Orange Fans Are Juiced, but Can Greg Paulus Really Rescue Syracuse Football?

BabyTateSenior Writer IAugust 19, 2009

Major League.

The term the game of baseball uses to describe the highest level of competition.

In college football, we find teams belonging to an ethereal association known as the FBS. Division I-A was previously used to describe the same schools. The FBS, or Football Bowl Subdivision, is the home of a large number of teams familiar to the national viewing audience.

Among the list of FBS heavyweights we find are Notre Dame, Ohio State, Michigan, Alabama, Southern California, etc.

For many years, the schools were referred to as the "major college football" teams.

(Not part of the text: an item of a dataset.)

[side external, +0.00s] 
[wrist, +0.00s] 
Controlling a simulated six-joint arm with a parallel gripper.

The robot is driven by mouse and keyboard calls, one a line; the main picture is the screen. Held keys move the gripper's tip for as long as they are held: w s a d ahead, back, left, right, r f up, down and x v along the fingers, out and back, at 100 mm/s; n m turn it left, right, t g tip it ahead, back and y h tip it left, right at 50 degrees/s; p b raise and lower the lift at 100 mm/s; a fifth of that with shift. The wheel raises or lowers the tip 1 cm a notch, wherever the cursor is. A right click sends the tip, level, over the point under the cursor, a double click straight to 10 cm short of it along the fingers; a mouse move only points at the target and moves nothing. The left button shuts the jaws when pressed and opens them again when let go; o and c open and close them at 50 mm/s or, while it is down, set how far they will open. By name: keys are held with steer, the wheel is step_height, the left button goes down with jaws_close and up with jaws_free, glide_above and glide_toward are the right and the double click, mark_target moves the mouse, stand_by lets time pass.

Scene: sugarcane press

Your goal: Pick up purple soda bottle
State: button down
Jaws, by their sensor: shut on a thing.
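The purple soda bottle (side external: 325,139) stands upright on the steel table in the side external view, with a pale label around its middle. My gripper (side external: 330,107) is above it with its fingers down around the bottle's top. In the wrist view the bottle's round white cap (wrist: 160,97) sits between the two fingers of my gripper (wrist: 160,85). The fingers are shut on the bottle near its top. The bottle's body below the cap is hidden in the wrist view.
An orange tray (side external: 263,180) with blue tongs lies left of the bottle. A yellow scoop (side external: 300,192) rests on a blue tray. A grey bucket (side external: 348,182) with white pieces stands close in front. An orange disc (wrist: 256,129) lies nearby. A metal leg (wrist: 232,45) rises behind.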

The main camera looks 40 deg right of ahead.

Included in such a group we find the pride of New York State, the Syracuse Orange.

In the past four seasons, Syracuse has won 10 games and lost 37.  

Why? How did this happen?

From 1995 through '99, the Orange won 42 and lost 19. During the 1985-89 era, Syracuse won 41 and lost 17.

An anomaly? Hardly.

From 1965 through '69, the record was 34 wins and 19 losses, while during 1955 through 1959 the Orange won 36, lost 10, and won the National Championship in 1959.

Syracuse alums include Heisman Trophy winner Ernie Davis, Jim Brown, John Mackey, Art Monk, Donovan McNabb, Marvin Harrison, and the renowned Larry Csonka.

The demise of Syracuse can be linked to a variety of issues, such as the hiring of Greg Robinson as head coach, some recruiting problems, the failed effort to join the ACC earlier this decade, and the removal of various rivals from the schedule.

First-year Orange head coach Doug Marrone is committed to turning around the program, and he has announced his starting QB for the upcoming season.

Syracuse's fortunes will be turned over to a former local high school hero, Greg Paulus—the Greg Paulus who has been the point guard on the Duke basketball team for the past four seasons.

Paulus needs no introduction to sports fans, as many have followed his career for years and have their own opinions of the former "coach on the court" for United States Olympic mentor Mike Krzyzewski.

How is he able to play football for Syracuse after "being the face" of Duke basketball for the last four years?

Paulus took advantage of current NCAA rules to move back home to Syracuse, transfer to the University's Newhouse School of Public Communications as a graduate student, and literally "go out for the team."

The Orange have not stopped there.

Syracuse officials also announced today they will host three games over the next seven years in the new NFL stadium of the Jets and Giants in New Jersey.

The $1.6 billion stadium will find Syracuse hosting Southern California in 2012 and Notre Dame in 2014 and 2016. It will seat 82,500 and open in 2010.

With 13 starters returning, the addition of a star basketball player at quarterback, and a first-year head coach, the Orange may be the most interesting team to hit the field this season.

Good luck coach Marrone, good luck Greg, and good luck in returning the Orange to the position of power they once held.